Built in PySHACL Benchmark
RDFLib Memory:
With no inferencing: 0.0028500853500008816 seconds
With rdfs inferencing: 0.01648246115000802 seconds
With owl-rl inferencing: 0.04122918072003813 seconds
With both inferencing: 0.22119805684000313 seconds
Oxigraph:
With no inferencing: 0.005864868260032381 seconds
With rdfs inferencing: 0.01864628946997982 seconds
With owl-rl inferencing: 0.04554426107999461 seconds
With both inferencing: 0.23374986606002493 seconds
Runtime of W3C SHACL Test Suite (SHT):
RDFLib Memory: 2.945 seconds
Oxigraph: 3.344 seconds
Runtime of Datashapes Core Test Suite (DASH):
RDFLib Memory: 1.894 seconds
Oxigraph: 2.287 seconds
Tested using Python 3.10.10, rdflib v6.3.2, oxrdflib v0.3.4, pyoxigraph v0.3.16
These results are consistent with those I have seen before.

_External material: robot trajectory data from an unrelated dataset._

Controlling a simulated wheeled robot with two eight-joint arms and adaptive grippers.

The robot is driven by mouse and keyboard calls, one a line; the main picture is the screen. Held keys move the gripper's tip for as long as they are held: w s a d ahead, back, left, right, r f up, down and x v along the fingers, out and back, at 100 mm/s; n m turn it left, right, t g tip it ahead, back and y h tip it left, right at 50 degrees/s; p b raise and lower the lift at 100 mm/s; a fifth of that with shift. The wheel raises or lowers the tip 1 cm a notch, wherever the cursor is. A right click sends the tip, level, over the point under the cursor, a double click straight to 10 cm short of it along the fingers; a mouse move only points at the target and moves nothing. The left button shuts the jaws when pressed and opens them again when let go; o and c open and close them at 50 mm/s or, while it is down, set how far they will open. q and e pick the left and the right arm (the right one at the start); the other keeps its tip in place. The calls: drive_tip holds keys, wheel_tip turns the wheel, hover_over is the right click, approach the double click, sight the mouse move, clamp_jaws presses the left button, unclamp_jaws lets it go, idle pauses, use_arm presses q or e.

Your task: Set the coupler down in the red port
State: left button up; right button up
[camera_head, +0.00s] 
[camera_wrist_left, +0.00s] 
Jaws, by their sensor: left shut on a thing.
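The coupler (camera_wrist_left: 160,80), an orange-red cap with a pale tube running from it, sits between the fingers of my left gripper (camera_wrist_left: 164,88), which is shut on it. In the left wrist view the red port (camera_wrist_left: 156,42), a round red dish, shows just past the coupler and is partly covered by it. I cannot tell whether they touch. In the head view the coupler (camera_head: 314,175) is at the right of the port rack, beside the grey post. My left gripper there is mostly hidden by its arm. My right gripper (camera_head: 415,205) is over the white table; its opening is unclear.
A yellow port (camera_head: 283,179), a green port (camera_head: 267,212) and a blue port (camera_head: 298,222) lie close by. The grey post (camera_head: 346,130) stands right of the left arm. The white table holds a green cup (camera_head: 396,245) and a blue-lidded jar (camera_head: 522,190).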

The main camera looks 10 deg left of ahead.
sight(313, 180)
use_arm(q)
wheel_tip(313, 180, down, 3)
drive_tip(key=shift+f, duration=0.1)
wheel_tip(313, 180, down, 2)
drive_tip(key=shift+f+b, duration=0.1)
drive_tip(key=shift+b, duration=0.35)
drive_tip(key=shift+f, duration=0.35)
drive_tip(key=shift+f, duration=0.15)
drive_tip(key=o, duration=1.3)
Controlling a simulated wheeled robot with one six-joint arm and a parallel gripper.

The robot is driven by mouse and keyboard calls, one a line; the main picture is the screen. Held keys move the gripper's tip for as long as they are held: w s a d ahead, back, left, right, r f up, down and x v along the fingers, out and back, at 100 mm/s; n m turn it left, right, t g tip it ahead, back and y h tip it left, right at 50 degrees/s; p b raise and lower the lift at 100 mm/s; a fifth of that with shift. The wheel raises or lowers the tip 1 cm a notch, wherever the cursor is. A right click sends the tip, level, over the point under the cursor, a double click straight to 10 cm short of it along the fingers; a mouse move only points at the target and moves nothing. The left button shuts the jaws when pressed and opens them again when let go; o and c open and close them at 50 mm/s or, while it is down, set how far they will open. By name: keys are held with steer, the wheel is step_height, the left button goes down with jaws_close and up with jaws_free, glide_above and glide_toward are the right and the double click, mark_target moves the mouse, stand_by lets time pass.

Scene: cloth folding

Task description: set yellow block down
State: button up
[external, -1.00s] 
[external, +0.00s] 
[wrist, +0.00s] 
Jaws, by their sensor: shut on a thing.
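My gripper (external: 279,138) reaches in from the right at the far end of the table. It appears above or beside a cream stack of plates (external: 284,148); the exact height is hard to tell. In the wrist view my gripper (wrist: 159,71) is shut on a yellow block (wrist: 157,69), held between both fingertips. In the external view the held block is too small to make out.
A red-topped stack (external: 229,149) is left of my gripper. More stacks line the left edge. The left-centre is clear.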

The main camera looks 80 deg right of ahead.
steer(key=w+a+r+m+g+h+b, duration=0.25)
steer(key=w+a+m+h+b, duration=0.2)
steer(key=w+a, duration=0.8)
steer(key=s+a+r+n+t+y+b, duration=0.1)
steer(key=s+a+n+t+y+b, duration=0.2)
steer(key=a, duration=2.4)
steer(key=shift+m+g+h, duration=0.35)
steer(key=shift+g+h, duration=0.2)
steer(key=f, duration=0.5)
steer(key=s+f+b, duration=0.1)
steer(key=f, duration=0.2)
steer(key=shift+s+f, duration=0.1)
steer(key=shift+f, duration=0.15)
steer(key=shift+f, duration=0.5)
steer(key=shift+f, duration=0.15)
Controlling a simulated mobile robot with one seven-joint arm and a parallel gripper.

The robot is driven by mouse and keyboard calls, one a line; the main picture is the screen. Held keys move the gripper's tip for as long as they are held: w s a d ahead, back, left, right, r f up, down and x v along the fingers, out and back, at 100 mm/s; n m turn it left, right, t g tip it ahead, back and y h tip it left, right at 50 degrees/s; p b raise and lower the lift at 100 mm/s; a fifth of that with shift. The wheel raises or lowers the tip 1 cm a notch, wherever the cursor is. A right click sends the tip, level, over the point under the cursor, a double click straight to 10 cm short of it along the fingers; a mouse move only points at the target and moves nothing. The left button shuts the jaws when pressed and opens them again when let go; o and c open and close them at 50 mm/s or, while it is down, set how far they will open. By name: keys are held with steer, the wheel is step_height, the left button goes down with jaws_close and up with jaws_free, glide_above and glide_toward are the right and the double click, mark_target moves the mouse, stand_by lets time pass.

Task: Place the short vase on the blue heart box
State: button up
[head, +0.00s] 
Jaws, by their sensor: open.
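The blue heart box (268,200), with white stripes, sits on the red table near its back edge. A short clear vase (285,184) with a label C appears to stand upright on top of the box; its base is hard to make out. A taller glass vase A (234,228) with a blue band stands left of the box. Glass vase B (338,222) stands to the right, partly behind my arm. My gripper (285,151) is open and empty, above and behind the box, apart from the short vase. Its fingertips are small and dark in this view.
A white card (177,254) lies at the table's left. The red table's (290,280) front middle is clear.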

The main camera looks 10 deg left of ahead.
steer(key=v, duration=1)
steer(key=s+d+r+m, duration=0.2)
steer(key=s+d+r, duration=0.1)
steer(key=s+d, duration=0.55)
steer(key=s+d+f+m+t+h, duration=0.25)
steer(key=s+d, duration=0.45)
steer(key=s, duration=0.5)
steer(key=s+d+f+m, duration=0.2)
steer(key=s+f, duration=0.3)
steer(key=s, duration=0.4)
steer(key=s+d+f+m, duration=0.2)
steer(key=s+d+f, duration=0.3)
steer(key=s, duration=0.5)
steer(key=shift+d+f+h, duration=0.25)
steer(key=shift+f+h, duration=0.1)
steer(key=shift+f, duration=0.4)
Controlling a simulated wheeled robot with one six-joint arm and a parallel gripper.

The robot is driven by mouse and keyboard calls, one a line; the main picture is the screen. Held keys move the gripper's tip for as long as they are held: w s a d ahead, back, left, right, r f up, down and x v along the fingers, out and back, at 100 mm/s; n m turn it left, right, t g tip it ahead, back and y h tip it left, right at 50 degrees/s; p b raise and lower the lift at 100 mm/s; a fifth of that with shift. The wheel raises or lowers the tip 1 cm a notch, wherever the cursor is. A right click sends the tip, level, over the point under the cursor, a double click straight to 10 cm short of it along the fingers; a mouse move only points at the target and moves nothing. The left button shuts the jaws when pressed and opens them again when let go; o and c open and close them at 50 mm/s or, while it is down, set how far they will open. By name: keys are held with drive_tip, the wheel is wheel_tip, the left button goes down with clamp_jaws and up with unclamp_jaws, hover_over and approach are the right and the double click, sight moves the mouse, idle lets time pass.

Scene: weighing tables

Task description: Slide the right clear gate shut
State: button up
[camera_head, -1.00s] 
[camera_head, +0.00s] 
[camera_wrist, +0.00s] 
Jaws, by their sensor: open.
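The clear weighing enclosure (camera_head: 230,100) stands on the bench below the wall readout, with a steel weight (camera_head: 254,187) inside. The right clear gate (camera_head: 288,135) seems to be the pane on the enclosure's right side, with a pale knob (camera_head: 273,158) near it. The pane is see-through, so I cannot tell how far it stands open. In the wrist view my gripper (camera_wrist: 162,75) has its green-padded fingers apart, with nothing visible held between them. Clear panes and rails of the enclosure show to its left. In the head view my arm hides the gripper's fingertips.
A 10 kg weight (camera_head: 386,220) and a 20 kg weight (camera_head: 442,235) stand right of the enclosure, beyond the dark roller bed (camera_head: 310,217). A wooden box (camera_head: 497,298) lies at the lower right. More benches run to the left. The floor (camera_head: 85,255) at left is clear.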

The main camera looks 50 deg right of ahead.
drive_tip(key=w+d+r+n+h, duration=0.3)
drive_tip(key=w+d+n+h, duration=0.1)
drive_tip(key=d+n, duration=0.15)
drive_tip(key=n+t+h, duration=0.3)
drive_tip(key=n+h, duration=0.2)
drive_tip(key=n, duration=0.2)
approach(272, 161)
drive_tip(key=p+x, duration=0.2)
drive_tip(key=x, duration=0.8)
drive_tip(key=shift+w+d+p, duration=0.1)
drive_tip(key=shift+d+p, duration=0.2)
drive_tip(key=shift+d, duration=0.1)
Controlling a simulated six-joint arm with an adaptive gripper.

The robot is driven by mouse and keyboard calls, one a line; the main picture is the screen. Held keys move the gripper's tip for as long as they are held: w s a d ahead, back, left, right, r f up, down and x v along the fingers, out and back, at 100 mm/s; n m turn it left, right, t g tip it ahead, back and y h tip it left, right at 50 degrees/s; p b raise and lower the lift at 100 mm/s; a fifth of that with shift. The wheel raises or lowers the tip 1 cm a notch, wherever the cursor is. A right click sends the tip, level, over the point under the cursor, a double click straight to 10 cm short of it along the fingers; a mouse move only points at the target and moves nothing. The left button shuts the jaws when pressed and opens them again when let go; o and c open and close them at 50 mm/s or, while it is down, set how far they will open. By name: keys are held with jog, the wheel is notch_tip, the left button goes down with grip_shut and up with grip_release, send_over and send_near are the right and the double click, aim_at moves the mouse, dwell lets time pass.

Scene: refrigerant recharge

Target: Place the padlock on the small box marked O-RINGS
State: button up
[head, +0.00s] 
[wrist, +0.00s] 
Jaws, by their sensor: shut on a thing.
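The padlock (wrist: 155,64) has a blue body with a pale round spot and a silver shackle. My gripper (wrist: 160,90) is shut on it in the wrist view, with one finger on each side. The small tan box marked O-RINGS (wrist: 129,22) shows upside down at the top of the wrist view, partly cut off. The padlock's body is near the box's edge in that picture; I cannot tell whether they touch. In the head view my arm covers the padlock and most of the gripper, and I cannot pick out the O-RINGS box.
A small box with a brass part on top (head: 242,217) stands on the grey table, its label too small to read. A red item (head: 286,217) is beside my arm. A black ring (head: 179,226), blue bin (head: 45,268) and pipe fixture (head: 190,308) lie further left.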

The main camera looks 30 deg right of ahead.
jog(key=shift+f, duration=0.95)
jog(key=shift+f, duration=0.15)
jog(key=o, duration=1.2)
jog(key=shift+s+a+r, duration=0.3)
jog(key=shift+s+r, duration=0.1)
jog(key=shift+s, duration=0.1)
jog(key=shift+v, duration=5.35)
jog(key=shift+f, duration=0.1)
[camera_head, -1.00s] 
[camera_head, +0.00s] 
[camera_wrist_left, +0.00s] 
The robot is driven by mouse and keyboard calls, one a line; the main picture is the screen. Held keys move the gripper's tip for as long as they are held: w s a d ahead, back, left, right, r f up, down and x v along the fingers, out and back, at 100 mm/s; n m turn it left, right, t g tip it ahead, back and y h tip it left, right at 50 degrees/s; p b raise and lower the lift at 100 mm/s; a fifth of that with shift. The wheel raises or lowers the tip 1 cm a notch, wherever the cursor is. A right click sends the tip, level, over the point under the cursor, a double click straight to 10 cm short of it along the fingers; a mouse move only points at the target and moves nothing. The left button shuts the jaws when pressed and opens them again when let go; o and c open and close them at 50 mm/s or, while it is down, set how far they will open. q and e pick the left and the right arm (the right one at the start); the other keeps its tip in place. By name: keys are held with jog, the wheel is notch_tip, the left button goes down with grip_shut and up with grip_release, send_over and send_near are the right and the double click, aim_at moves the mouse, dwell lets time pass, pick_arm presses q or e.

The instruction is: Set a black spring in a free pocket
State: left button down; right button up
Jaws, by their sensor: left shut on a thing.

Back in 2018 I was deep in the Rust ecosystem, I made a bunch of simple RDF/Triplestore libraries in Rust, and used a very early version of PyO3 to make Python bindings. I wrote lots of tests and benchmarks but found none could perform better as a RDFLib store than the Python Memory graph in RDFLib. The bottleneck is in the transferring of data objects between Rust and Python. RDF operations using RDFLib involve moving a lot of string objects back and forth between the application and the store. In my tests I found the overhead of converting these objects through PyO3 to rust objects, and subsequently converting the rust results back to python objects was greater than any performance benefit gained by a faster store.
Eventually in my testing back then I was able to write an extremely minimal in-memory store backend in Rust, that mimics the way the way the Python Memory store works, optimised it to avoid as may string copies as possible, optimised the PyO3 bindings to reduce object translation and string copying as much as possible, and I managed to get it to perform on par with the Python memory store in RDFLib. So I concluded its simply not worth the effort.
Pyoxigraph is also slower because it uses the RocksDB backend as its storage layer. RocksDB is a modern high performance key-value DB, but it it is not faster than a bare Python Dict in this application. So with oxrdflib you have four layers of indirection between the application and the store:
oxrdflib->pyoxigraph->PyO3 >Oxigraph->RocksDB
Just as a possible speed improvement could be great to use Oxigraph as the backend for RDFlib. This could improve graph traversals but also SPARQL queries used on SHACL.
https://pyoxigraph.readthedocs.io/en/stable/
https://github.com/oxigraph/oxrdflib